Before computers became ubiquitous, companies relied on ledgers, inventory lists and a healthy dose of intuition, along with other limited, manual methods, to track and analyse their metrics. In the late 1980s, however, the concept of a data warehouse emerged, primarily for the purpose of producing static reports. With the introduction of data warehouses, companies began to move from making decisions based on intuition to a data-driven approach.

The constant advancement of technology has further accelerated the digitalisation of businesses and brought new challenges to the field of data analysis. The well-known 3Vs - volume, velocity and veracity - have become central to defining the concept of big data. Big data has posed a formidable challenge to the established, traditional architectures of relational data warehouses. Organisations have had to adapt to analysing not only structured tables, but also semi-structured and unstructured data, giving rise to the concept of data lakes.
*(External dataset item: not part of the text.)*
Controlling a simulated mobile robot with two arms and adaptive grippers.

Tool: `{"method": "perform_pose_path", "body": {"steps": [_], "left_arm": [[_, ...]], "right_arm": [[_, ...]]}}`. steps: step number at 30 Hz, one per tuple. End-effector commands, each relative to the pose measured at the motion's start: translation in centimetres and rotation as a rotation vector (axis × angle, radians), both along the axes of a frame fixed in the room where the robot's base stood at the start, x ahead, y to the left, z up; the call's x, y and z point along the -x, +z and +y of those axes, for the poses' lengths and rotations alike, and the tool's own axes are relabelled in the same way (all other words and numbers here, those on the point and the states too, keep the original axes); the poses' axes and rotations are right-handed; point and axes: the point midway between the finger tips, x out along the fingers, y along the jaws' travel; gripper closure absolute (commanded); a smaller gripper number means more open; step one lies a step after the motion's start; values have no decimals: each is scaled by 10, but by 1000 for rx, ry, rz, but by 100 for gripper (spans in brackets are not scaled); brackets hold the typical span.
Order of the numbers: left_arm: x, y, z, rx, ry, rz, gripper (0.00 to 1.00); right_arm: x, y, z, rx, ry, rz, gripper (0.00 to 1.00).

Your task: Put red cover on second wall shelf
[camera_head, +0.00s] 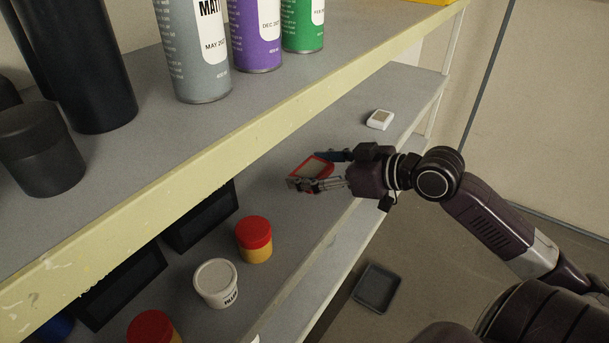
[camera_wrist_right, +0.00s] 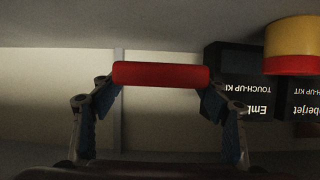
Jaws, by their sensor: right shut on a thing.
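The red cover (camera_head: 312,168) is a small flat piece with a red rim and a greyish face. My right gripper (camera_head: 322,171) is shut on it, over the grey wall shelf (camera_head: 290,215) below the top one. In the right wrist view the cover (camera_wrist_right: 161,75) shows edge-on as a red bar between the two fingertips of my right gripper (camera_wrist_right: 160,88). I cannot tell whether the cover touches the shelf. My left gripper is not in view.
A red-lidded jar (camera_head: 254,240), a white tub (camera_head: 216,283) and black boxes (camera_head: 203,218) stand on the same shelf. A small white device (camera_head: 380,119) lies farther back. The top shelf's yellow edge (camera_head: 230,140) overhangs. A dark tray (camera_head: 377,288) is lower down.

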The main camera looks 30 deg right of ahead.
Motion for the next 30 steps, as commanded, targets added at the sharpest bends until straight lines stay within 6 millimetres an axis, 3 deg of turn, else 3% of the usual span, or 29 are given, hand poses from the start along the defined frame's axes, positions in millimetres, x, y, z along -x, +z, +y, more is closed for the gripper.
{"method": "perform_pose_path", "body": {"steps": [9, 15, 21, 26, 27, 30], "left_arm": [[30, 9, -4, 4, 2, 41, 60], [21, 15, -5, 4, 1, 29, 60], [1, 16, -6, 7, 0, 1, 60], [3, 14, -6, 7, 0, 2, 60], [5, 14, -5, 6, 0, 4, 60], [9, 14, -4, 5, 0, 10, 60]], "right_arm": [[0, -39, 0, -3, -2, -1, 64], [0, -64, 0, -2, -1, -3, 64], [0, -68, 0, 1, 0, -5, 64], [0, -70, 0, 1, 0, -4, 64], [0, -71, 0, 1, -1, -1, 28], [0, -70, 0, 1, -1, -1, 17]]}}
As a result of these evolving challenges, the architecture and concepts of enterprise analytic systems have changed. In the first part of my blog post, we will explore their evolution, the reasons for their emergence, and the problems they have addressed.

Data Warehouse

Let's look at a situation where we need to move to data-driven solutions. We already have various systems in place for sales, production, supply chain and more. The first question you might ask is: why can't I go directly into a production database, such as the one containing sales data, and generate a report? While this approach may work, consider the following scenarios. You may need to compare data from multiple systems, not just the sales system. Or you might want to analyse historical data that doesn't live in the production system for more than, say, 30 days. There are many such scenarios. This is where a data warehouse comes in. The definition of a data warehouse could be expressed as follows:

A data warehouse is a repository that stores data from multiple sources for historical and trending reporting. It acts as a centralised hub for different subject areas and contains the single version of the truth.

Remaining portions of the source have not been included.